The Winter of 2009-10 has been nothing short of historic. With a Blizzard hitting the area in mid-December 2009, everyone thought that would be our big storm of the season. Then the Super Storm in February came. The December storm dumped 26 inches of snow on the ground, no miniscule amount. The February 2010 storm: 31 inches of snow with an additional 12 inches piling on top of it Feb. 9-10. Over 3 1/2 feet of snow. The result: shoveling for 7 straight days, schools closed for the week, the Federal Government shutting down early Friday, Feb. 5 and not reopening until Friday, Feb. 12 on a 2 hour delay.

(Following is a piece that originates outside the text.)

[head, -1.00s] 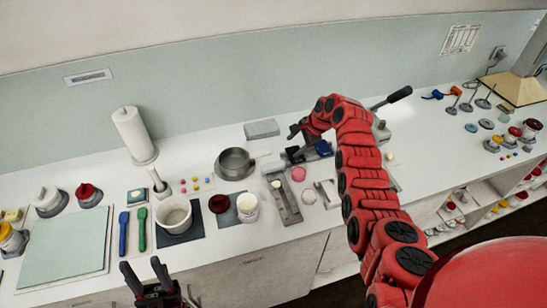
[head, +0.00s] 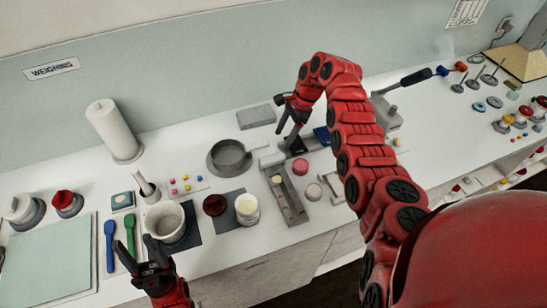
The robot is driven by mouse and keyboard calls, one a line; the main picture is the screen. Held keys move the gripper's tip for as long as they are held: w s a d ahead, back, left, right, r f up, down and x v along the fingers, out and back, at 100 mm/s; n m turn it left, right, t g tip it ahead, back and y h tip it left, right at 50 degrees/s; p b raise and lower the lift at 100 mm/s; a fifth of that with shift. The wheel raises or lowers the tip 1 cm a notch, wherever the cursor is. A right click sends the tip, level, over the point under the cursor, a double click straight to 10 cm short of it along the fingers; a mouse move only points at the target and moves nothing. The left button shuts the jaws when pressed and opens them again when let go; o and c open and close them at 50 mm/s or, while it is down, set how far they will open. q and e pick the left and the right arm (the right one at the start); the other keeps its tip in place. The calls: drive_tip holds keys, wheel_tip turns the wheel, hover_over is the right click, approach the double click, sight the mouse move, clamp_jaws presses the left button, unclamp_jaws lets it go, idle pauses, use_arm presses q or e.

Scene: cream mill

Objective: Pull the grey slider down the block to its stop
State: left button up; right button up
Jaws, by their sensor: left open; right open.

Now I love winter and snow (I was born in December) but this was historic and scary. Most people lost their power with this winter storm. I was lucky to have my power on the entire time. The other costly results with this storm was snow budgets ballooning to shattering levels, not having enough equipment to remove the snow, the heavy snow causing damage to roofs that eventually caved in or caused leaking and trees collapsing due to the weight of the snow. My parents even had a tree that was over 30 years old in between their house and the neighbors that came down.
Are we done with this extreme winter weather? Experts at Accuweather.com say unfortunately no as a storm is set to form that will hit us sometime this week or next. With the arctic cold air coming back this week from the north, be prepared and stay warm D.C. area.